Data for processing:
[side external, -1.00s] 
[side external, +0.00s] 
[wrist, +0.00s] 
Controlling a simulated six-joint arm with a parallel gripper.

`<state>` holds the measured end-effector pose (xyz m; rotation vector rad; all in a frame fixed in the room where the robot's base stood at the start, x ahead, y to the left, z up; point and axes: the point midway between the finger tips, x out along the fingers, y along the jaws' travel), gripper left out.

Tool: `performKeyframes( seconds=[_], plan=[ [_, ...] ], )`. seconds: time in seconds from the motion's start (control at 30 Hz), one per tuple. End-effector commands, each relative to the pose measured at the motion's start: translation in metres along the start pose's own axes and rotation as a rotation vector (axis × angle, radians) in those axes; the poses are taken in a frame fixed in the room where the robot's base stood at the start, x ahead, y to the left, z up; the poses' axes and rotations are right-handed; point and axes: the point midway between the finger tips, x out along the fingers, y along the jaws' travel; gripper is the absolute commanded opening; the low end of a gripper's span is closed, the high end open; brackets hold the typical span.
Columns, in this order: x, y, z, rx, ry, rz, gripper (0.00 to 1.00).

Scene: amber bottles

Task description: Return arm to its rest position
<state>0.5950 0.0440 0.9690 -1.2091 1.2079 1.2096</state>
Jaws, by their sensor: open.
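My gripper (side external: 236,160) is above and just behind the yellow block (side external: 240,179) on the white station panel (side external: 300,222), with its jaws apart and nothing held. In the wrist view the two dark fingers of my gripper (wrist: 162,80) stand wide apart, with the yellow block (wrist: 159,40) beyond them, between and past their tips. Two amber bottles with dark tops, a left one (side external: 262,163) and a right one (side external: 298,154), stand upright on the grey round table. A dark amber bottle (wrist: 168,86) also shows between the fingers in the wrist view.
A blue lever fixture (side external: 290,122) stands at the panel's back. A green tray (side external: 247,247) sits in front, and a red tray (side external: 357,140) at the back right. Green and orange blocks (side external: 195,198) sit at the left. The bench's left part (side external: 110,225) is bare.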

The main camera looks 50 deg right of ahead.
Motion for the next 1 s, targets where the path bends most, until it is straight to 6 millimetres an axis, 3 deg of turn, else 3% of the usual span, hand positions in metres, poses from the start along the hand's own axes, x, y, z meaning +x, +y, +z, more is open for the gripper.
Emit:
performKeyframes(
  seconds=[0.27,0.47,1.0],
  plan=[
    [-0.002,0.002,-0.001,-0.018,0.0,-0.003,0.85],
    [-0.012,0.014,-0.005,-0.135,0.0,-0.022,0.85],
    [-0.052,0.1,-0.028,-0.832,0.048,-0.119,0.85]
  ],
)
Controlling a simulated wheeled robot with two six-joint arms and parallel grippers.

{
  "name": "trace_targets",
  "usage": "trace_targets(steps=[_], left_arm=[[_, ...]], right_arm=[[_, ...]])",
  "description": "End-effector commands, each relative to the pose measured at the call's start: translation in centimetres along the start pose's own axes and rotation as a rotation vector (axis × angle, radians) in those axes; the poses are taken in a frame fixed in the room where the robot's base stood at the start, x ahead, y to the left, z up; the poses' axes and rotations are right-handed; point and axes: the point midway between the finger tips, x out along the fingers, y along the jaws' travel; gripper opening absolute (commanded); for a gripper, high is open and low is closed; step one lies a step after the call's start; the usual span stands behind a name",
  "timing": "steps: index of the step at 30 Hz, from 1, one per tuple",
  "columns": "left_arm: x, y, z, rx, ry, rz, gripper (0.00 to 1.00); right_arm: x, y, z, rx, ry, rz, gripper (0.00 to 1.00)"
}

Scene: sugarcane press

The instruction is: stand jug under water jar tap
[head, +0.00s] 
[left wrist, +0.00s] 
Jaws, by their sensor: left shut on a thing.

Task requirements: Above are the records. Copy the lines beginning at the one that has "[side external, +0.00s]" and ending with the one that has "<state>0.5950 0.0440 0.9690", unchanged.

Complete answer:
[side external, +0.00s] 
[wrist, +0.00s] 
Controlling a simulated six-joint arm with a parallel gripper.

`<state>` holds the measured end-effector pose (xyz m; rotation vector rad; all in a frame fixed in the room where the robot's base stood at the start, x ahead, y to the left, z up; point and axes: the point midway between the finger tips, x out along the fingers, y along the jaws' travel), gripper left out.

Tool: `performKeyframes( seconds=[_], plan=[ [_, ...] ], )`. seconds: time in seconds from the motion's start (control at 30 Hz), one per tuple. End-effector commands, each relative to the pose measured at the motion's start: translation in metres along the start pose's own axes and rotation as a rotation vector (axis × angle, radians) in those axes; the poses are taken in a frame fixed in the room where the robot's base stood at the start, x ahead, y to the left, z up; the poses' axes and rotations are right-handed; point and axes: the point midway between the finger tips, x out along the fingers, y along the jaws' travel; gripper is the absolute commanded opening; the low end of a gripper's span is closed, the high end open; brackets hold the typical span.
Columns, in this order: x, y, z, rx, ry, rz, gripper (0.00 to 1.00).

Scene: amber bottles

Task description: Return arm to its rest position
<state>0.5950 0.0440 0.9690 -1.2091 1.2079 1.2096</state>

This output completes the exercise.